TASK TO COMPLETE: Make an exact copy of all the data.

BEGIN

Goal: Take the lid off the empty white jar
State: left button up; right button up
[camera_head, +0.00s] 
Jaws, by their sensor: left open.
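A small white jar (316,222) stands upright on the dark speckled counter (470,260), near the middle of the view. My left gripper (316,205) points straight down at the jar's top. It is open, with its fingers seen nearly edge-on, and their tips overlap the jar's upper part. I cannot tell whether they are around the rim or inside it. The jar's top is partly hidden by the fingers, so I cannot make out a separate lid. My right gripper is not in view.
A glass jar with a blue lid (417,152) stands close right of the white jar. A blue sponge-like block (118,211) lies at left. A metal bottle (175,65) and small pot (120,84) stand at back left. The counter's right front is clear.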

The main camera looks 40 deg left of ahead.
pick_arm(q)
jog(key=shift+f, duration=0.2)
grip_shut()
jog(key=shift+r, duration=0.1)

END

RESPONSE TO THE TASK:
Goal: Take the lid off the empty white jar
State: left button up; right button up
[camera_head, +0.00s] 
Jaws, by their sensor: left open.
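A small white jar (316,222) stands upright on the dark speckled counter (470,260), near the middle of the view. My left gripper (316,205) points straight down at the jar's top. It is open, with its fingers seen nearly edge-on, and their tips overlap the jar's upper part. I cannot tell whether they are around the rim or inside it. The jar's top is partly hidden by the fingers, so I cannot make out a separate lid. My right gripper is not in view.
A glass jar with a blue lid (417,152) stands close right of the white jar. A blue sponge-like block (118,211) lies at left. A metal bottle (175,65) and small pot (120,84) stand at back left. The counter's right front is clear.

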The main camera looks 40 deg left of ahead.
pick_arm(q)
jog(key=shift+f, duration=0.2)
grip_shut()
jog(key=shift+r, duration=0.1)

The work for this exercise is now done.